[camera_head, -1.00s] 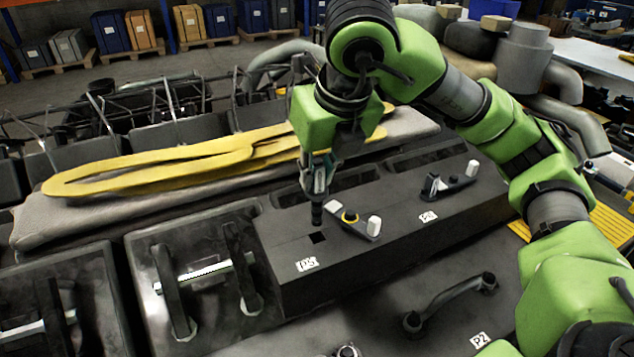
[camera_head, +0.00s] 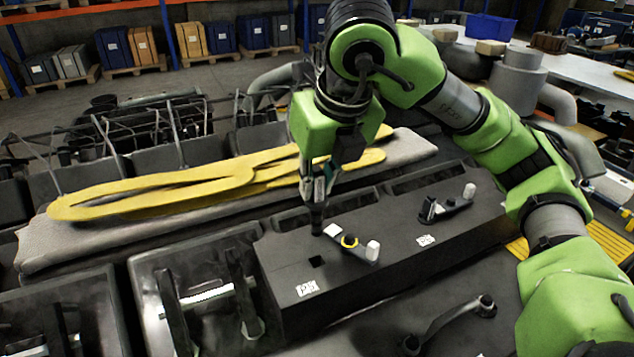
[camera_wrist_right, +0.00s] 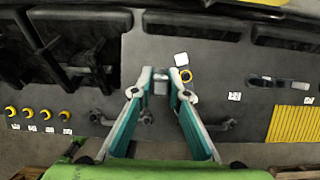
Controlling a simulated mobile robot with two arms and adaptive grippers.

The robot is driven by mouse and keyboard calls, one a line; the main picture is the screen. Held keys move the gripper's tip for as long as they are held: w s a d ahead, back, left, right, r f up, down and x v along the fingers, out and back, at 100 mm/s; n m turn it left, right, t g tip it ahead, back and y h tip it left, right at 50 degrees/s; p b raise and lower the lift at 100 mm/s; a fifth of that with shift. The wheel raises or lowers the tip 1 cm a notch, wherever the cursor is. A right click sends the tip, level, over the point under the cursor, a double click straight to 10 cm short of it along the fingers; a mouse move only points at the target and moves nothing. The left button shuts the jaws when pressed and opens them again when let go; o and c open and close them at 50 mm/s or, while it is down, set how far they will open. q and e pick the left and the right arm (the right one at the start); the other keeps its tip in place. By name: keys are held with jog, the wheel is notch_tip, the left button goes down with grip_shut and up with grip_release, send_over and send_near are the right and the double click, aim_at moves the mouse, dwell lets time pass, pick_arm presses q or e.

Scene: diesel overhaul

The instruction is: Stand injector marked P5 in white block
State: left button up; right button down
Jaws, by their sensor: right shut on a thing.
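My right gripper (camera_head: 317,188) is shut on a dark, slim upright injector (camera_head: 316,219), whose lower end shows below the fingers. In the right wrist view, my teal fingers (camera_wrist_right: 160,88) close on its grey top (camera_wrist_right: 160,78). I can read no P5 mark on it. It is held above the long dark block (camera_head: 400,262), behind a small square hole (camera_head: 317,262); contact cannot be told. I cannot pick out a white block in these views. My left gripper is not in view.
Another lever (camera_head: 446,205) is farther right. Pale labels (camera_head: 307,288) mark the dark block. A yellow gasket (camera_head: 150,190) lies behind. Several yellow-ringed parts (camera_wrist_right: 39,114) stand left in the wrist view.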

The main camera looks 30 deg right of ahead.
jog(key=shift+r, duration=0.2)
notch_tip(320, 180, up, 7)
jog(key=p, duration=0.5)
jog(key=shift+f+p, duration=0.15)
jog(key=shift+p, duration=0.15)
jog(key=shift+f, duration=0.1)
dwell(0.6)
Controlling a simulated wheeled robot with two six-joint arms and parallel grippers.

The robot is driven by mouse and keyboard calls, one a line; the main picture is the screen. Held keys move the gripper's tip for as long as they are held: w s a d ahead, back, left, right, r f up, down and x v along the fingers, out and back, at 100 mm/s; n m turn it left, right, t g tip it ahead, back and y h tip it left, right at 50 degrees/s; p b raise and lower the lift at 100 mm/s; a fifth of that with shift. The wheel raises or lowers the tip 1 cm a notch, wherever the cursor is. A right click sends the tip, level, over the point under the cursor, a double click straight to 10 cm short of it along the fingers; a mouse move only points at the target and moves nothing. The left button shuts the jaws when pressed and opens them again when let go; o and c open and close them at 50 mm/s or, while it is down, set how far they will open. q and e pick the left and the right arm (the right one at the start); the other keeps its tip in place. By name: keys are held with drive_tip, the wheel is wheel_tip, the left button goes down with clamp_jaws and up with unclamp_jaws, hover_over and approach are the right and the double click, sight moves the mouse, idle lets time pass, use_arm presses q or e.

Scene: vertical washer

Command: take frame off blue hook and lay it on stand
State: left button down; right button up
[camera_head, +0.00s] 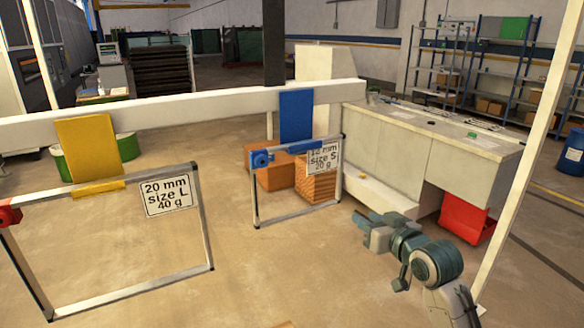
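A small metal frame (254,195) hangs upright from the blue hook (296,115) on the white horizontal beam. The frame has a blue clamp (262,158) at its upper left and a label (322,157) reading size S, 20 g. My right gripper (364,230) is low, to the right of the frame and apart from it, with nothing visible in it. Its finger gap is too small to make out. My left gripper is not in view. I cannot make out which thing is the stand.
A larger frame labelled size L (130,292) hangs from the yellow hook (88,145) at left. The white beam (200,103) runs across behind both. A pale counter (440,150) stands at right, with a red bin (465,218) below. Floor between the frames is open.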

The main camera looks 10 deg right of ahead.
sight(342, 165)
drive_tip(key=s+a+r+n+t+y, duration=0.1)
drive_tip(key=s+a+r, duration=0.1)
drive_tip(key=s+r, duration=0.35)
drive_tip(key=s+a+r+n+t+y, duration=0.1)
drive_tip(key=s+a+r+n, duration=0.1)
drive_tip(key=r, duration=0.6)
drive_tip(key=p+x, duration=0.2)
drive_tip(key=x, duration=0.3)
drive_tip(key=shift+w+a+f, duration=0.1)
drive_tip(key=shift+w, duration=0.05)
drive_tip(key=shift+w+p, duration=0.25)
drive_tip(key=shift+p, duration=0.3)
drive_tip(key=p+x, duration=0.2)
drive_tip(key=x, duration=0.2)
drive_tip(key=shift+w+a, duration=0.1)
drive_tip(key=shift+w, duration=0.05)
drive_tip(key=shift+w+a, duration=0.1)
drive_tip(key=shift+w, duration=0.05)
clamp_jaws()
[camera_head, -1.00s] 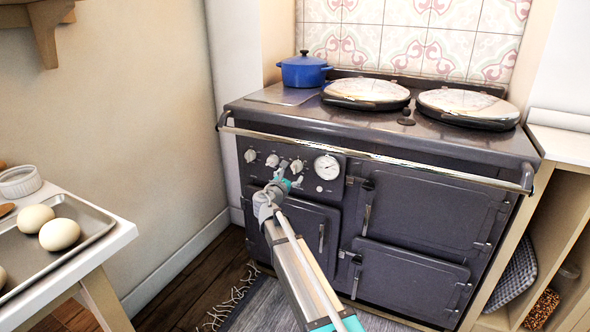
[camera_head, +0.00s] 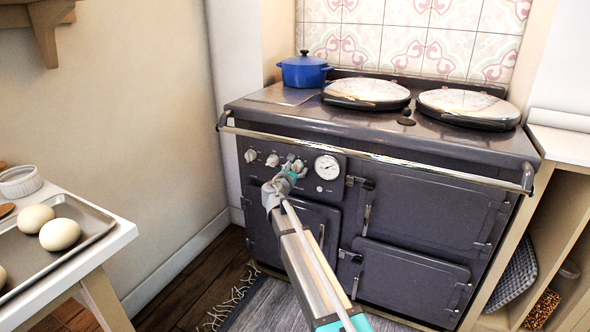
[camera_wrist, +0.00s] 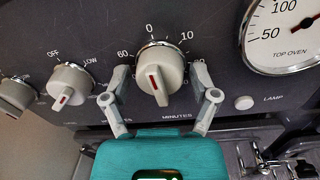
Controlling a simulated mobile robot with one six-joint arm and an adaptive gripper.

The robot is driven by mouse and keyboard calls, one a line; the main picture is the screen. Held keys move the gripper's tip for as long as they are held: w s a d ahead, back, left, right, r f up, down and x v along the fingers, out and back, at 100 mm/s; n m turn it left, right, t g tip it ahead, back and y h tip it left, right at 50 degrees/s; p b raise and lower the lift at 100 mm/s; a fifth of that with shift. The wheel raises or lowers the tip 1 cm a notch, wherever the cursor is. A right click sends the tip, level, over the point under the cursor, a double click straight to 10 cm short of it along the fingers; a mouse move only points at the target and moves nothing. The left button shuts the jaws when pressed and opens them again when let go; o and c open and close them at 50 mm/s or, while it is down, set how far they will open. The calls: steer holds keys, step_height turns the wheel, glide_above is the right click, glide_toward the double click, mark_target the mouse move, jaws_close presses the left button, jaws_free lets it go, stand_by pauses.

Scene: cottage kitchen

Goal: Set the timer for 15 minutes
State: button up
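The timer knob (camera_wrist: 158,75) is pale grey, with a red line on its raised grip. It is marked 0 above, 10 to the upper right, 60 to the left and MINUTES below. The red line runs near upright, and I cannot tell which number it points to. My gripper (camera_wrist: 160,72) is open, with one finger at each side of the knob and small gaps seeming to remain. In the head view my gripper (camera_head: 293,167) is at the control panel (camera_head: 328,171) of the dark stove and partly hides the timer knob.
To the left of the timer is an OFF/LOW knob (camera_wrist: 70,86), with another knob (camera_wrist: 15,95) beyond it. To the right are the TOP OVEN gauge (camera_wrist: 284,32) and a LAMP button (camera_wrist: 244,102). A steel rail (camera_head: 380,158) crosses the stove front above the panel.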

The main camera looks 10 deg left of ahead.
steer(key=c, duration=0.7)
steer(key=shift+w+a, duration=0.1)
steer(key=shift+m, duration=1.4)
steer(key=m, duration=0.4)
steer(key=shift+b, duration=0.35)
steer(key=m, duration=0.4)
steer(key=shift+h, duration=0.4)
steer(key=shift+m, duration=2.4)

__________

▶ OBJECTIVE: Everything from the line with "Scene: diesel overhaul" through the line with "State: left button up; right button down" is to be output exactly; leave out all other lines.

▶ EXERCISE OUTPUT:
Scene: diesel overhaul

The instruction is: Stand injector marked P5 in white block
State: left button up; right button down

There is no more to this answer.